President Clinton Signs U.S. Holocaust Assets Commission Act
WASHINGTON (AllPolitics, June 23) -- President Bill Clinton signed the U.S. Holocaust Assets Commission Act of 1998 Tuesday afternoon, promising to step up efforts to discover any U.S. assets that may have been stolen from Jews during the Holocaust.
The act will establish the "Presidential Advisory Commission on Holocaust Assets in the United States," designed to investigate U.S. assets acquired after 1933, to determine whether any U.S. assets were originally the property of European Jews. The investigation will deliver a full report and recommendations to the president by Dec. 31, 1999.
"As we finish off the business of the 20th century, we must examine difficult aspects of our history in order to build a better world for our children in the next millennium," Clinton said in a statement.
The investigation will focus on gold, gems, bank accounts, financial instruments, insurance policies and art works.
The act comes after allegations that the United States melted down gold seized from Jews in Europe during World War II and is a way of formalizing the government's commitment to investigating the allegations.
Last December, the Federal Reserve Bank released documents which indicated that the U.S. had knowingly melted down gold seized by the Nazi army. While officials claim that the gold was all seized from banks, some of it may have been taken from wealthy Jewish families. The gold plates, buttons, coins and other ornaments were melted down by the U.S. government and handed over to Central European banks seven years after the end of World War II.

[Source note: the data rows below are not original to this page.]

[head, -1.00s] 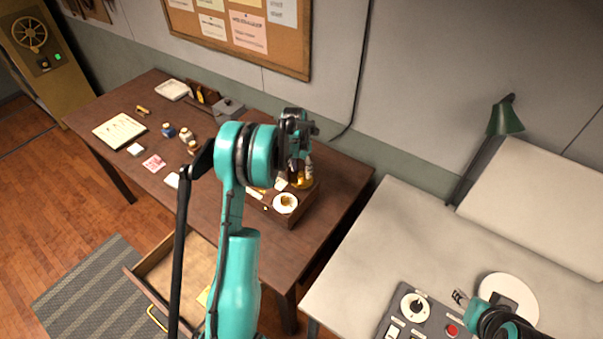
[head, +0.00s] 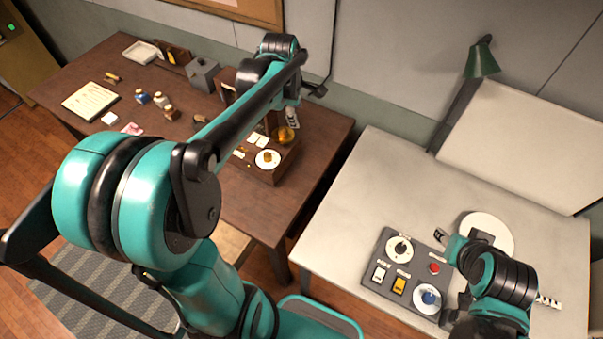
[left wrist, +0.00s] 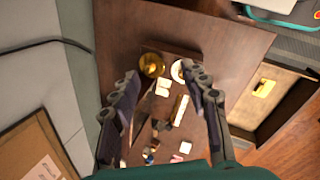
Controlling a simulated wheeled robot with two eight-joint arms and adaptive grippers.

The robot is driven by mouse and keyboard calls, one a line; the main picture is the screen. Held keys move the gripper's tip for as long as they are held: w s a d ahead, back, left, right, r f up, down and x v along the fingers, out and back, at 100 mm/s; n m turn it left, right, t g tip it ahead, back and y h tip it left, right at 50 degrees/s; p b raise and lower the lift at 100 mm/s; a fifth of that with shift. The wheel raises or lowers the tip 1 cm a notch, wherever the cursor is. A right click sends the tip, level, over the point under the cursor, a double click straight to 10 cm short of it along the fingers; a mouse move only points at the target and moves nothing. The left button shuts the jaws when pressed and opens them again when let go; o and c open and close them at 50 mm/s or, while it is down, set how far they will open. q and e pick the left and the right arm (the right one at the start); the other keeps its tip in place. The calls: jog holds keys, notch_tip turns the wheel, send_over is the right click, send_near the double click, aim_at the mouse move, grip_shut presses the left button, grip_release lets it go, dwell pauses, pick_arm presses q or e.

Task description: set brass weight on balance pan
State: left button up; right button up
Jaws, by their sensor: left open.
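A balance with a dark wooden base (head: 272,176) stands near the right end of the brown desk. A white dish (head: 267,162) with a small brass-coloured piece sits at its front. A round brass pan (head: 286,135) is behind it, just below my left gripper (head: 292,118). In the left wrist view the brass pan (left wrist: 151,65) lies beyond the open, empty fingers of my left gripper (left wrist: 165,98), and the white dish (left wrist: 179,71) is partly hidden by the right finger. I cannot tell which small piece is the brass weight. My right gripper (head: 440,236) hangs over the pale table; its jaws are unclear.
The brown desk (head: 225,185) also holds a paper sheet (head: 90,100), small jars (head: 159,98) and a grey box (head: 203,73). The pale table (head: 365,185) has a control panel (head: 405,272), a white disc (head: 488,227) and a green lamp (head: 481,60). A drawer (left wrist: 262,95) stands open.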

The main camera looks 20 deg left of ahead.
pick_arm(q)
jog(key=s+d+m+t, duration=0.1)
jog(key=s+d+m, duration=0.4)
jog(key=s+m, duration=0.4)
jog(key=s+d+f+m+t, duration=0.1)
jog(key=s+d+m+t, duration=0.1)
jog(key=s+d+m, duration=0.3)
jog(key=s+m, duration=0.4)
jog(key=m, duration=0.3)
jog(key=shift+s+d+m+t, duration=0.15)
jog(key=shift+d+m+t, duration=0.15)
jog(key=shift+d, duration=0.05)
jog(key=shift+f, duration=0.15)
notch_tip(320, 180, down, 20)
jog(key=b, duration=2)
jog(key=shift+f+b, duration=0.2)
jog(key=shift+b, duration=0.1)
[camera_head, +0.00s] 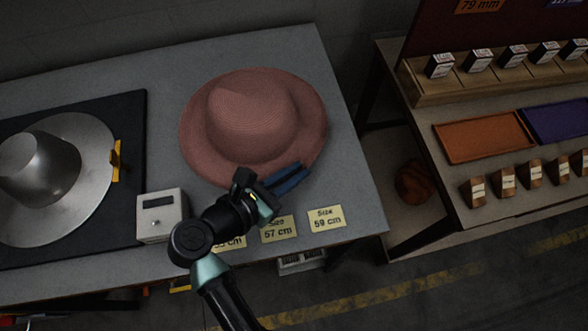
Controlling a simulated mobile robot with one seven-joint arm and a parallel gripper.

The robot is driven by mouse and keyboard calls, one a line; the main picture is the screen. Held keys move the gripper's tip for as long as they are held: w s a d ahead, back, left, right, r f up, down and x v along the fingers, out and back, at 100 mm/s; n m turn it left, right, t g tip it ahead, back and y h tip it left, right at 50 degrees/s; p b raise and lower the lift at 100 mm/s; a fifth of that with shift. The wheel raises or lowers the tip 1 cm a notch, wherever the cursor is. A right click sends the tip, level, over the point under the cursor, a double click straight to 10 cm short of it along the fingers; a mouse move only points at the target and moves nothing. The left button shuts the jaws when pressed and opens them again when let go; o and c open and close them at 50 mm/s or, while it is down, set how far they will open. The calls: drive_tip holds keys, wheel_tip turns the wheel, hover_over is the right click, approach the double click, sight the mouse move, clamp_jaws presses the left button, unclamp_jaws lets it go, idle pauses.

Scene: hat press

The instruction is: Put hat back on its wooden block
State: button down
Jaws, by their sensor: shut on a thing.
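The pink woven hat (252,112) is above the right part of the grey table, crown up, with its wide brim all around. My gripper (288,178) is at the brim's near right edge. Its dark blue fingers are shut on the brim, though the exact contact is hard to make out. No wooden block shows; whatever lies under the hat is hidden by it. I cannot tell whether the hat rests on something or is held clear.
A metal hat form (68,150) on a dark plate stands left, beside a small white box (161,214). Size cards (326,218) lie along the table's front. A separate right-hand bench carries an orange tray (484,136), a purple tray (556,120) and small blocks. A gap separates the tables.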

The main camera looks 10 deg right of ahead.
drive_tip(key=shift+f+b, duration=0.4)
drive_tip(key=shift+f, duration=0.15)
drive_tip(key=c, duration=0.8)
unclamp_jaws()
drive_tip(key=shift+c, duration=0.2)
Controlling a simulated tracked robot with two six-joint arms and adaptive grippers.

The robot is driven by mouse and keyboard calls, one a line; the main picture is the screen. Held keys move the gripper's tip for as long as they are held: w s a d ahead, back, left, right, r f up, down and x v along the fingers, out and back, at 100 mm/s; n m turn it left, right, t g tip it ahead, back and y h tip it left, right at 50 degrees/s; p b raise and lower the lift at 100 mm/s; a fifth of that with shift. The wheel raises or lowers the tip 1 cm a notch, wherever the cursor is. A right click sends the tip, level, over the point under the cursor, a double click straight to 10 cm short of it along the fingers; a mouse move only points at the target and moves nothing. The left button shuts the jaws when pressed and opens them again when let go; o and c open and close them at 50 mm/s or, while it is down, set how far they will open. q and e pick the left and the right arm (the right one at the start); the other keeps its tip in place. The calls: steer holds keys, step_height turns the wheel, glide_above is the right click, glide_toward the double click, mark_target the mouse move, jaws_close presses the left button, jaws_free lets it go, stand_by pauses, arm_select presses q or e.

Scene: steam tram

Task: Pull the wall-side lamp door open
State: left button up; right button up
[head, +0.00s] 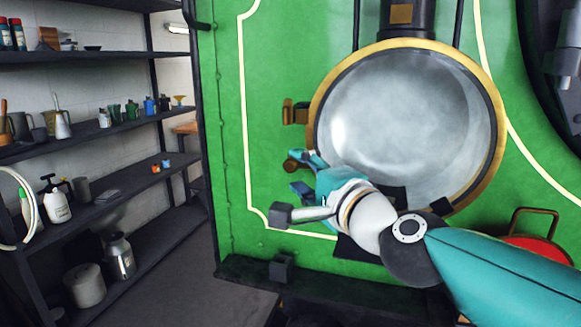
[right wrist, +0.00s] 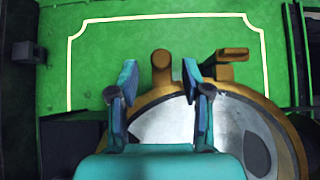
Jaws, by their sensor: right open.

The Nazi army made a practice of seizing valuables such as gold and works of art, as well as cash, from their victims.
American Jewish organizations have also been negotiating with Swiss banks in an attempt to get the assets of Holocaust victims returned to their heirs. Many European Jews deposited money in Swiss banks when the Nazi government began seizing Jewish assets. Since many of those same Jews were murdered during the war the money was left in unclaimed accounts.